(Problem requirements):
Copy each line of the entries that contains the word "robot".

(Supplied information):

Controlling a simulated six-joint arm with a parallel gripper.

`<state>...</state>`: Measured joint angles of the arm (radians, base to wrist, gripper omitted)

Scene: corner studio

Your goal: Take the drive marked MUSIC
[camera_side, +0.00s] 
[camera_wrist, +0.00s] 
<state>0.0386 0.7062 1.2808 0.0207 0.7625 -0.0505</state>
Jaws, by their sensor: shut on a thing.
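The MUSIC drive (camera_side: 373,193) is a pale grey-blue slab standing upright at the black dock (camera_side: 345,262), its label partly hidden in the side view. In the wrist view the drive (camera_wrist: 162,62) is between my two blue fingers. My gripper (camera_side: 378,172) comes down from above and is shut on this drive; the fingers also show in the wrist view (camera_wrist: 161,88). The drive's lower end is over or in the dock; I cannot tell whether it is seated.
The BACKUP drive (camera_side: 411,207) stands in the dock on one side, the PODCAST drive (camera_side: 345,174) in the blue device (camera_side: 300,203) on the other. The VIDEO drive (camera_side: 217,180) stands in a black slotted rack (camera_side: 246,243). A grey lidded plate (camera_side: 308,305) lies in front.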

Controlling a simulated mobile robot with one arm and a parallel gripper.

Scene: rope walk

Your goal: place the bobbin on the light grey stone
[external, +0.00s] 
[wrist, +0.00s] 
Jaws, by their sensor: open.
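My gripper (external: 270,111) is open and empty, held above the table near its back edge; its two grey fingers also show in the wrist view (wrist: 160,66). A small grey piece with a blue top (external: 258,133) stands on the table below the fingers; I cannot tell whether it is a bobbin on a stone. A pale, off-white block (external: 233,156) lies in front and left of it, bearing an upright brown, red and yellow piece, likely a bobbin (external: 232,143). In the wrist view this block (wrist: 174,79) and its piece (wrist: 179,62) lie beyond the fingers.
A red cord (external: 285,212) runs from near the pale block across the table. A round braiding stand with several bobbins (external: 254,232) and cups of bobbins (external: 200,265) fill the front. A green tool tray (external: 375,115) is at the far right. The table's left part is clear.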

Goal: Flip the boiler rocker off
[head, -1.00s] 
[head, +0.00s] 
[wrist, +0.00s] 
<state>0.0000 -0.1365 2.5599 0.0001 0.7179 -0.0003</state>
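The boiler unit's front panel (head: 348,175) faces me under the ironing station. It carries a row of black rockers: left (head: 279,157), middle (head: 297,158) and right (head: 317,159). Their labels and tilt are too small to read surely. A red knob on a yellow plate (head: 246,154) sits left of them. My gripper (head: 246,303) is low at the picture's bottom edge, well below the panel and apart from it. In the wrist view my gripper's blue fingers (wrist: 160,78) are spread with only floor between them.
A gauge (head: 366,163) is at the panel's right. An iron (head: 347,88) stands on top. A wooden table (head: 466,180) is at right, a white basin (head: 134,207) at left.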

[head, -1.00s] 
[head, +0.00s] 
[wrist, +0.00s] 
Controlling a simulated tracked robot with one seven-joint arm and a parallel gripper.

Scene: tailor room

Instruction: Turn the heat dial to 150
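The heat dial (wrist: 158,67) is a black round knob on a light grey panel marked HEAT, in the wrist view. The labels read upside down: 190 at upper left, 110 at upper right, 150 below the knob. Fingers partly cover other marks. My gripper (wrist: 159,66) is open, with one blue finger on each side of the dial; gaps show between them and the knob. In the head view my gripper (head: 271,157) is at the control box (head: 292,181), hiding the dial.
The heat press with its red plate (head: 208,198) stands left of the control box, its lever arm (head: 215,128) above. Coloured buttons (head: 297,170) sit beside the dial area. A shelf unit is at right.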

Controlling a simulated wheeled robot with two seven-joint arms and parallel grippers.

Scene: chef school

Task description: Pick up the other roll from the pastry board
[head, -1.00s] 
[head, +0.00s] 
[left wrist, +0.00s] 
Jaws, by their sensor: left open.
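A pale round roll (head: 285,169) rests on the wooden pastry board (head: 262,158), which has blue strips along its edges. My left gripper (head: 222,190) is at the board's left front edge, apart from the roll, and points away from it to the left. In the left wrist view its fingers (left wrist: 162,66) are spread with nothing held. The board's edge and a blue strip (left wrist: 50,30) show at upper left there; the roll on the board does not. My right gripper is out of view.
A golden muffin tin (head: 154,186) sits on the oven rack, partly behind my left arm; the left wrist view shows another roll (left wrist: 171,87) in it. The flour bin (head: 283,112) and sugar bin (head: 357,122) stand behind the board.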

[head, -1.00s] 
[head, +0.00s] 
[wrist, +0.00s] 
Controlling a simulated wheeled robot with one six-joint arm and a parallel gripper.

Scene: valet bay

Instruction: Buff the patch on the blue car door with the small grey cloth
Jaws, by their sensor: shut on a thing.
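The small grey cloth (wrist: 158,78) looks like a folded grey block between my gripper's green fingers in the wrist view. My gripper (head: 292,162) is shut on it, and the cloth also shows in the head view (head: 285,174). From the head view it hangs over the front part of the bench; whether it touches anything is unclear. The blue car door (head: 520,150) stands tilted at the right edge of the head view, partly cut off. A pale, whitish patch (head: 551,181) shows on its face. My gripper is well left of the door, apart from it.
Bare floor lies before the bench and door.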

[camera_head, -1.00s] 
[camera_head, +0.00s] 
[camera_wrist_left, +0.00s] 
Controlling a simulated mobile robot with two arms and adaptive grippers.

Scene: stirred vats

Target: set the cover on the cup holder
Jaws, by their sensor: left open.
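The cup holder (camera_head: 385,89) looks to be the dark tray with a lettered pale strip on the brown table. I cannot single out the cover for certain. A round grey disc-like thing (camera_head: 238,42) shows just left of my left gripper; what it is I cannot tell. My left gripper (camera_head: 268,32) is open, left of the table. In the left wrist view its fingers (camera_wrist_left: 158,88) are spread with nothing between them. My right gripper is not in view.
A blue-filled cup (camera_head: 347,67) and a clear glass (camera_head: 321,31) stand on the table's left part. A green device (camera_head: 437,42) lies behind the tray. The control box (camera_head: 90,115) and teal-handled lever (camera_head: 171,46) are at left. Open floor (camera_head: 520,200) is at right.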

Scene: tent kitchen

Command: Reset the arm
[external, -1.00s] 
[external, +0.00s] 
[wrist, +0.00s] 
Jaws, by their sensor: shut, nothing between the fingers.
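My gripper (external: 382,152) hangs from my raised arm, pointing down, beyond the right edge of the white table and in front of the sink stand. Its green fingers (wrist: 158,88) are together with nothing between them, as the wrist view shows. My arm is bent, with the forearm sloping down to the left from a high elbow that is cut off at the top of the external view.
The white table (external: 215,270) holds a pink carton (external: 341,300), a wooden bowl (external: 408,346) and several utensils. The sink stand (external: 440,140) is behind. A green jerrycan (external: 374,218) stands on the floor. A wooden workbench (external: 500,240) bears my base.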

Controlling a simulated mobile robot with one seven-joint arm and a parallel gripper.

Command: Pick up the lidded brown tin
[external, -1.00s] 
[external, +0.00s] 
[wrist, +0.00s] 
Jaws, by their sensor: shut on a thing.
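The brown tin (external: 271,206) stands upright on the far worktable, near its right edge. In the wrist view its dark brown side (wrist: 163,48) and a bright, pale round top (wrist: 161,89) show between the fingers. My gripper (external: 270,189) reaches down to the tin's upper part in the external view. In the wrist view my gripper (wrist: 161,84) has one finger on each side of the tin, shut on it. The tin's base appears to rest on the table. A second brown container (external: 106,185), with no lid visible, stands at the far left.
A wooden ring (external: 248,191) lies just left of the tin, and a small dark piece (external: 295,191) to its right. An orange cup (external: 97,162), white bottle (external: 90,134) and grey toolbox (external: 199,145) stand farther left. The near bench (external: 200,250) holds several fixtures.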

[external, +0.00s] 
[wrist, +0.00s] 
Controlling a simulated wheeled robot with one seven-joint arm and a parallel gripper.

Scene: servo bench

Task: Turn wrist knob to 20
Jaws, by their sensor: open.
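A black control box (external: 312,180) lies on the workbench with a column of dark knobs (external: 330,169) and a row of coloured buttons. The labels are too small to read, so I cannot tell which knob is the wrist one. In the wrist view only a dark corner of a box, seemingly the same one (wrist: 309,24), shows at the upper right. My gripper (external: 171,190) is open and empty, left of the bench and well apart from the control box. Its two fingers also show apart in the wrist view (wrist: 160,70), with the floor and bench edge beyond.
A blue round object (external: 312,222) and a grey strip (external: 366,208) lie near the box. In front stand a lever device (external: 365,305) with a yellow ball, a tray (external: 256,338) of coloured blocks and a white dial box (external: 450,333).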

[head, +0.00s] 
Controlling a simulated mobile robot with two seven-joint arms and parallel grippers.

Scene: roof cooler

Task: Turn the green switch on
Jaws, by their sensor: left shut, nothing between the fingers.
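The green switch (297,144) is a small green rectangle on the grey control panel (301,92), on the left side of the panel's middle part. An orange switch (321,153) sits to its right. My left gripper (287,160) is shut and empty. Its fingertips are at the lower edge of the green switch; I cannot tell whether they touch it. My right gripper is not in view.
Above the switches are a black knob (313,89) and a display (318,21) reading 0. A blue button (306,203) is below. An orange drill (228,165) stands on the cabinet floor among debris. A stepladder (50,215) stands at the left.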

(Full response):
Controlling a simulated mobile robot with one arm and a parallel gripper.
Controlling a simulated tracked robot with one seven-joint arm and a parallel gripper.
Controlling a simulated wheeled robot with two seven-joint arms and parallel grippers.
Controlling a simulated wheeled robot with one six-joint arm and a parallel gripper.
Controlling a simulated mobile robot with two arms and adaptive grippers.
Controlling a simulated mobile robot with one seven-joint arm and a parallel gripper.
Controlling a simulated wheeled robot with one seven-joint arm and a parallel gripper.
Controlling a simulated mobile robot with two seven-joint arms and parallel grippers.

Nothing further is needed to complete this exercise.